Autour de « SUNH » d'autres projets ont attiré notre attention, certains achevés et habités, d'autres encore en cours de construction :

  • AS.OY HELSINGIN KELTAVUOKKO, construit par SKANSKA, a obtenu 9,5 éco-points. Deux blocs de 63 appartements, en accession, se développent sur 5 et 6 étages. Des panneaux solaires sont installés sur les toits pour réchauffer l'eau. Des balcons de couleur jaunes, situés sur les façades-sud, agissent comme écran protecteur et accumulateur solaire. Les chambres sont au nord où la température est plus facile à réguler. L'espace et la flexibilité d'usage ont été privilégiés.
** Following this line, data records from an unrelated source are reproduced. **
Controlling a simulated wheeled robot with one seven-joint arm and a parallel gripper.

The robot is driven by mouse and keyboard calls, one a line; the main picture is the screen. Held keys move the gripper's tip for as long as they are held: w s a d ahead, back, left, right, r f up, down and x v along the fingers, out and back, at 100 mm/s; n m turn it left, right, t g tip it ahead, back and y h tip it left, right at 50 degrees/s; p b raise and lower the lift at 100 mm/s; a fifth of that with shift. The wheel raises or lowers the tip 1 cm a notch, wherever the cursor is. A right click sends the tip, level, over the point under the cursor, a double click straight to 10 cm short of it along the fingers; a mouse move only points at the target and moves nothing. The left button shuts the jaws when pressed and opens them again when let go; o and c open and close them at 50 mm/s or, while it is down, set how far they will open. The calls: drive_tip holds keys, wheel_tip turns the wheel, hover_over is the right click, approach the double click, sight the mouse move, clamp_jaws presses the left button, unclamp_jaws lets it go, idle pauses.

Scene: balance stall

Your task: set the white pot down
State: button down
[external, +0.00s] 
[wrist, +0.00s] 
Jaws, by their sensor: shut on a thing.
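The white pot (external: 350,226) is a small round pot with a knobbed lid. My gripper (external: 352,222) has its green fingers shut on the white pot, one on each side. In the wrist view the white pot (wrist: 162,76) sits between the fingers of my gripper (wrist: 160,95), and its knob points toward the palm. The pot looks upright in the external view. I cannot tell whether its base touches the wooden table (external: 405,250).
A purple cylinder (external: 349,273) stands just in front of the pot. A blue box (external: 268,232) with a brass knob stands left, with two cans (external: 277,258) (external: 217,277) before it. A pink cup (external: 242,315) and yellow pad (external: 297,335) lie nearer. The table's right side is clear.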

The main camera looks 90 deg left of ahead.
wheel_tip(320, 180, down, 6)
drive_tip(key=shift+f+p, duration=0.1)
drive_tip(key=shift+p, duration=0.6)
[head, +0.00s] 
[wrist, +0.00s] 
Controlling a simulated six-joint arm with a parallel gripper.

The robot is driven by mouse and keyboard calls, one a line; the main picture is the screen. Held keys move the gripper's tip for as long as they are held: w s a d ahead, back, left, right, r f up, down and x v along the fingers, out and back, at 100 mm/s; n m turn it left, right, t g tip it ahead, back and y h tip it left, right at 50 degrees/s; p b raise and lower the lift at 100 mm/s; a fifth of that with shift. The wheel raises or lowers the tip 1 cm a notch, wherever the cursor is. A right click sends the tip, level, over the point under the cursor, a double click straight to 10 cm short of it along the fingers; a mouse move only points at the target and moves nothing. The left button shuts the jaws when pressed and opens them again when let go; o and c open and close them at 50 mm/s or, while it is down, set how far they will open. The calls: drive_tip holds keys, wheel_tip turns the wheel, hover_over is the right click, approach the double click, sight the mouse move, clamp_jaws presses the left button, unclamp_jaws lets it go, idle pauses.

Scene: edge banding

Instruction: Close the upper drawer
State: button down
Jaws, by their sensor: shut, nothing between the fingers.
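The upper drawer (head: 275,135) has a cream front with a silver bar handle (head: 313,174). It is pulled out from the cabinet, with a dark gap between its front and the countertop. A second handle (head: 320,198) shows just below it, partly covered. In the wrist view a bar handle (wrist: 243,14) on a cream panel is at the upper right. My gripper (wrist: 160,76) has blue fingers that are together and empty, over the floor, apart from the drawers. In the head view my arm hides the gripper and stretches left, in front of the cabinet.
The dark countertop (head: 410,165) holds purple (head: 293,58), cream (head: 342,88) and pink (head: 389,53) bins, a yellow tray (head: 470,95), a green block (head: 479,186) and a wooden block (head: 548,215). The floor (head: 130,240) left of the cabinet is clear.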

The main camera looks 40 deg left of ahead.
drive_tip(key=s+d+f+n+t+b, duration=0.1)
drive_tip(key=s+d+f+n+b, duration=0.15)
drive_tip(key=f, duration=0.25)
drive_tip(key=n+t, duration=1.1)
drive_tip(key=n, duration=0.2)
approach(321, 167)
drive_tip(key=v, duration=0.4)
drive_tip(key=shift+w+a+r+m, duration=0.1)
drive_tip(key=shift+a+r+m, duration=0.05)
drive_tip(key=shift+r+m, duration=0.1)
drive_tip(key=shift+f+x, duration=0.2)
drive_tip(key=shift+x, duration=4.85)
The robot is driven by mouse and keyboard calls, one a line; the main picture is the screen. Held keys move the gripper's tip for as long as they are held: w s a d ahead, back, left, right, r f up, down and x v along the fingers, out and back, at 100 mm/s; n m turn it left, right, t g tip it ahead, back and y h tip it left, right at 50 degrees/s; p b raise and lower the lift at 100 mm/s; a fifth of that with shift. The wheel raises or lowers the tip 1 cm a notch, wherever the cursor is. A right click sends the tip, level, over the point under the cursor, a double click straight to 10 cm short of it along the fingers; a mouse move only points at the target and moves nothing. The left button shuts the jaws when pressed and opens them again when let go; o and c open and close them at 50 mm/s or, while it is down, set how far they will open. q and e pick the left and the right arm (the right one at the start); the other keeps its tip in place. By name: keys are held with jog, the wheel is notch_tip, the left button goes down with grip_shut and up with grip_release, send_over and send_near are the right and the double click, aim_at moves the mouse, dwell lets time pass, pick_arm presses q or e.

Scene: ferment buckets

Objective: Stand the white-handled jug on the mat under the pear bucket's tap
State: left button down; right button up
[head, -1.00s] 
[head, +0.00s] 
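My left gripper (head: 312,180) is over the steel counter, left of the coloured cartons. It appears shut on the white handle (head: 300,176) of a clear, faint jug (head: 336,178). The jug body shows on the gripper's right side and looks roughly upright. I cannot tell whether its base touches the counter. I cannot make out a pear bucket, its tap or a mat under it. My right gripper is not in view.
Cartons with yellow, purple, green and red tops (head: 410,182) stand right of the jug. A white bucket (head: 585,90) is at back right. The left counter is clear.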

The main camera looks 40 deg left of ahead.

Chaque appartement dispose d'un sauna et d'un espace de stockage à l'étage. L'eau de pluie est collectée dans un bassin pour l'arrosage des jardins dont plusieurs sont privatifs. Au pied des immeubles, des espaces de jeux animent les lieux.
  • YIT,TILANHOITAJANKAARI est la partie individuelle d'un programme comprenant également des blocks de logements collectifs privés et dont l'attribution n'est pas contrôlée.

Des maisons en bois avec serres et jardins extérieurs offrent près de la construction « SUNH » dont l'esthétique est très technologique, une alternative architecturale plus écologique. Si l'économie d'énergie et de ressources sont également recherchées, le promoteur a davantage mis l'accent sur un aspect formel traditionnel et un mode de vie individuel, plus compatibles à la demande d'une cible de clientèle voulant accéder à la propriété. Le « developer » YIT a cherché ici, à réaliser un programme pilote afin de développer et commercialiser, un nouveau concept et design, centré sur la santé, la durabilité et le développement durable.

 

 

Des logements en cours de construction

Derrière ces opérations, le quartier continue à se construire sur les mêmes bases d'économie d'énergie et de ressources. Ce sont toujours les mêmes « developers » qui interviennent. Vont-ils intégrer dans ces projets les résultats énergétiques et environnementaux des premières constructions ? La question reste encore posée, mais il semble, du moins pour ce que nous avons pu en voir, que l'architecture se banalise, que les prestations sont moins généreuses, en particulier du point de vue des surfaces et de l'organisation des espaces extérieurs et annexe aux logements.